▶ PROMPT: Repeat exactly, and only, the lines from the line bearing "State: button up" through the end of the material. Do not copy the pictures.

▶ RECORDED INFORMATION:
==============================
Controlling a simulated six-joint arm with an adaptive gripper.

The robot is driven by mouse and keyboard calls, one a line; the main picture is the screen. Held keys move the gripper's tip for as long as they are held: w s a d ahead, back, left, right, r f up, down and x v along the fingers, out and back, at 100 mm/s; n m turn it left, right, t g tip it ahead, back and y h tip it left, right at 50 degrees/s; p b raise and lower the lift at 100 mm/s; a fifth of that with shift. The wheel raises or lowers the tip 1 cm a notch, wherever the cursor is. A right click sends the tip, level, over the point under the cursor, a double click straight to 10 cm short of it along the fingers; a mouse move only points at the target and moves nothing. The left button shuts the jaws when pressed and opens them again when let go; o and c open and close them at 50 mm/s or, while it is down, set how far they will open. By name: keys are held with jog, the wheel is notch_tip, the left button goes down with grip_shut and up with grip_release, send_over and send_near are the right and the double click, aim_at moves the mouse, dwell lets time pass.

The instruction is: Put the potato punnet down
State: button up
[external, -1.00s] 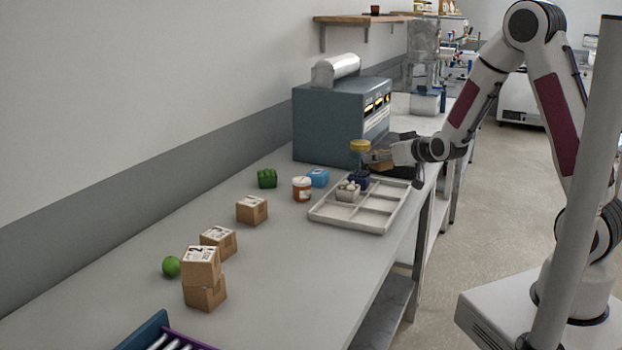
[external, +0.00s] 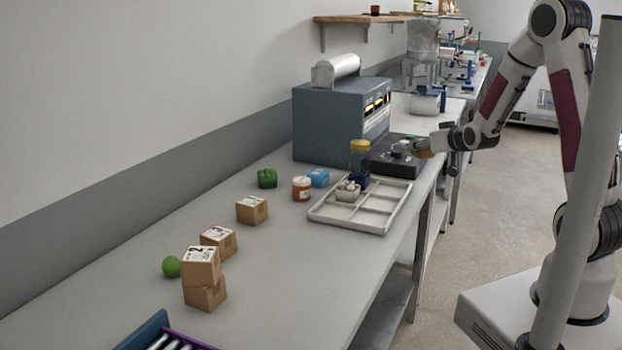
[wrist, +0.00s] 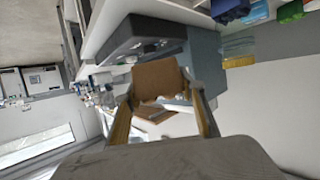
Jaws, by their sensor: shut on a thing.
==============================
▶ SOLVED EXERCISE:
State: button up
[external, -1.00s] 
[external, +0.00s] 
[wrist, +0.00s] 
Jaws, by their sensor: shut on a thing.

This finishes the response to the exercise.